Speaking at a symposium on Canadian Jewish Studies at the University of Toronto on Nov. 17, Anctil claimed that much of the current scholarship on Yiddish in this country is being produced by French Canadian academics.

In a wry observation, Anctil said it will soon be necessary for anglophones to learn French in order to read francophone works on Yiddish.

He said he was attracted to Yiddish because, as a francophone, he wanted to learn more about Jews, a minority that has preserved its ethnic identity and cultural and linguistic traditions in the face of assimilation.

A professor at the University of Ottawa, where he teaches contemporary Canadian history, Anctil has written widely on Jews and Yiddish.

Three years ago, in conjunction with Concordia University historian Ira Robinson, he published Trajectoires juives au Quebec. More recently, he wrote Jacob-Isaac Segal, un poete yiddish de Montreal et son milieu, a biography of that late poet.
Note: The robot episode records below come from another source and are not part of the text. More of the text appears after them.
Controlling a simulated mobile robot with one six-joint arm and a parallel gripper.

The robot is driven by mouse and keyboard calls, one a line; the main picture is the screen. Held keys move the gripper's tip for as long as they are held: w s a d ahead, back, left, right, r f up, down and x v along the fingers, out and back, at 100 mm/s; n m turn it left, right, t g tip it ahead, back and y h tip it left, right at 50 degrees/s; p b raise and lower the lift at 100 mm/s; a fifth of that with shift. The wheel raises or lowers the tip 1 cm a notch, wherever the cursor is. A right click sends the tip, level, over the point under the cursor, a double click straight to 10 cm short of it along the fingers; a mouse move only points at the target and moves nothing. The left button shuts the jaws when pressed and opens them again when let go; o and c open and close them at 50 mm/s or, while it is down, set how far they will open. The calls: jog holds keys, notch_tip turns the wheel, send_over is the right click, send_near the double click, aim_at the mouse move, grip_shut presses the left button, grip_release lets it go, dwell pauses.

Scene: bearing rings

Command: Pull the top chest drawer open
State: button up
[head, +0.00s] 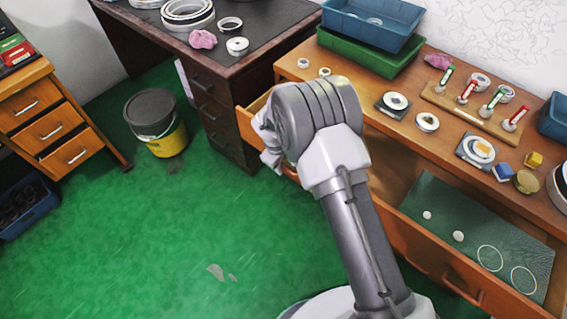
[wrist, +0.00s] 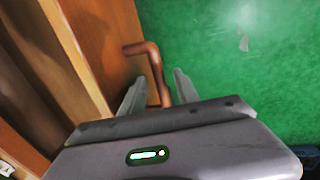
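The wooden chest (head: 300,62) stands along the right in the head view. One of its drawers (head: 246,128) shows behind my gripper and appears to stand partly out; my arm hides much of it. In the wrist view the orange-brown drawer front (wrist: 105,35) is at left, with a copper-coloured bar handle (wrist: 153,65) on it. My gripper (wrist: 159,92) has its two grey fingers apart, one on each side of the handle bar, with gaps visible. In the head view my gripper (head: 270,150) is at the drawer front, and its fingertips are hard to make out.
Another chest drawer (head: 420,240) at lower right stands open, with a green mat inside. Rings, a wooden rack (head: 465,115) and a blue bin (head: 370,22) crowd the chest top. A dark desk (head: 215,110) and a yellow-black bucket (head: 160,125) stand left. Green floor is clear between.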

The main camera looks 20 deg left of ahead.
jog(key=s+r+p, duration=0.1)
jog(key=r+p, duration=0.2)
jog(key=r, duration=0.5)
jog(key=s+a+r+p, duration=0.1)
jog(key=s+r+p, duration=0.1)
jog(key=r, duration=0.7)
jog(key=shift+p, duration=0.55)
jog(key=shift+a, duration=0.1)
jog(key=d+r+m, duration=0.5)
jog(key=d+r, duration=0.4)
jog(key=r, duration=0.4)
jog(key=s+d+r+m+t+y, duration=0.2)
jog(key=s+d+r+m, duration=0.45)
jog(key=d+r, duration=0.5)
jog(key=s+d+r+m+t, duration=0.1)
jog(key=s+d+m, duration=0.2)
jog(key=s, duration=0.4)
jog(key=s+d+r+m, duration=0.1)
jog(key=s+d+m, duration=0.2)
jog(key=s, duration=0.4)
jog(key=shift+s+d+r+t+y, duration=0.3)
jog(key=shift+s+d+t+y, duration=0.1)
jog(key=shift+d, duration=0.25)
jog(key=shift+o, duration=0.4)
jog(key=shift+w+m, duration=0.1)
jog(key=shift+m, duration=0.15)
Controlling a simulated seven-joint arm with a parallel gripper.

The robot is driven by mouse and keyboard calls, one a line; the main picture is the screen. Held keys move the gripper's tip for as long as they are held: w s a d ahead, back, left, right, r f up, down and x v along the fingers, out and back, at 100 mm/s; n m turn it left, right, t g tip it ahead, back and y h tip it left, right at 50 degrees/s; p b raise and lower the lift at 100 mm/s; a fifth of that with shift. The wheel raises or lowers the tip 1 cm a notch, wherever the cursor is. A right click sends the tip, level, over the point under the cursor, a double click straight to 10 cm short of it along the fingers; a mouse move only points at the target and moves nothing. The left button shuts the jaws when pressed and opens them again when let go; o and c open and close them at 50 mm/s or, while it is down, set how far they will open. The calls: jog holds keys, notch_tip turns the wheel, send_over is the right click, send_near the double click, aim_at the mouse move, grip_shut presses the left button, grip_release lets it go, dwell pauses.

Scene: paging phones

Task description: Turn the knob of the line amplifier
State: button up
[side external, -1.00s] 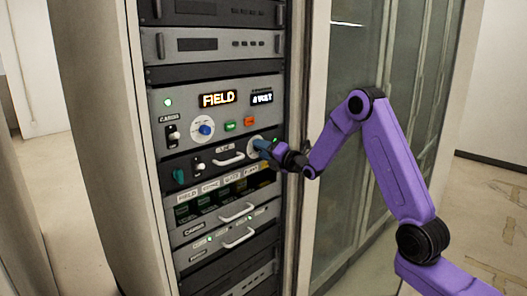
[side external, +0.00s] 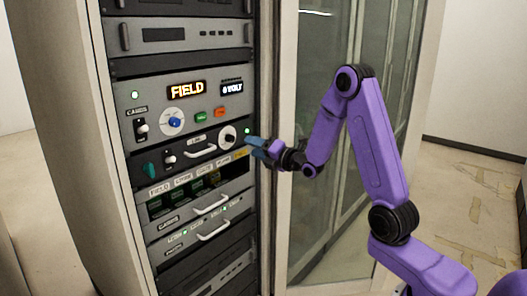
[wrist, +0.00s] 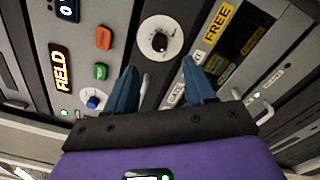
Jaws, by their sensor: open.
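In the wrist view the black knob (wrist: 159,42) is in full sight, just beyond my fingertips. My gripper (side external: 250,145) is to the right of the knob and in front of the rack. Its blue fingers (wrist: 160,72) are spread and empty, apart from the knob.
Above is a panel with a lit FIELD display (side external: 187,88), a blue knob (side external: 175,122), and green (side external: 201,117) and orange (side external: 221,113) buttons. Below are labelled slots and drawers with handles (side external: 210,205). A glass cabinet door (side external: 320,130) stands to the right.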

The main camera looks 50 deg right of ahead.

Wearing a black fedora usually favored by modern Orthodox Jews, Anctil launched into his talk by reciting a poem by Segal, enunciating each word meticulously.

In a brief survey of Yiddish, he said it was the language used by Eastern European Jewish immigrants who arrived in Canada during the great migration from 1904 to 1914.

By 1931, Yiddish was the mother tongue of more than 90 percent of Jews in Canada over the age of 10, he noted.

The Yiddish alphabet
The Yiddish alphabet

Yiddish was spoken exclusively by immigrants rather than by native-born Canadian Jews.

Even the children of Yidddishists failed to utilize it as their first language, he pointed out.

In a lament, Anctil said that current scholarship on Yiddish literature and culture tends to be neglected, if not ignored, by Canadian Jewish studies programs. This stems from the fact that few researchers can master Yiddish, which, he observed, is not currently taught in a sustained or serious manner.

According to Anctil, less than one percent of Yiddish documentation has been translated into English.

In closing, he said that more and more non-Jewish scholars are specializing in Canadian Jewish history. As he put it, “It’s opening up to all Canadian historians.”

The symposium was organized in honor of Gerald Tulchinsky, a Canadian historian who taught at Queen’s University from 1966 to 1999 and who has written a series of  books on Jewish history in Canada, from Branching Out: The Transformation of the Canadian Jewish Community to Joe Salsberg: A Life of Commitment.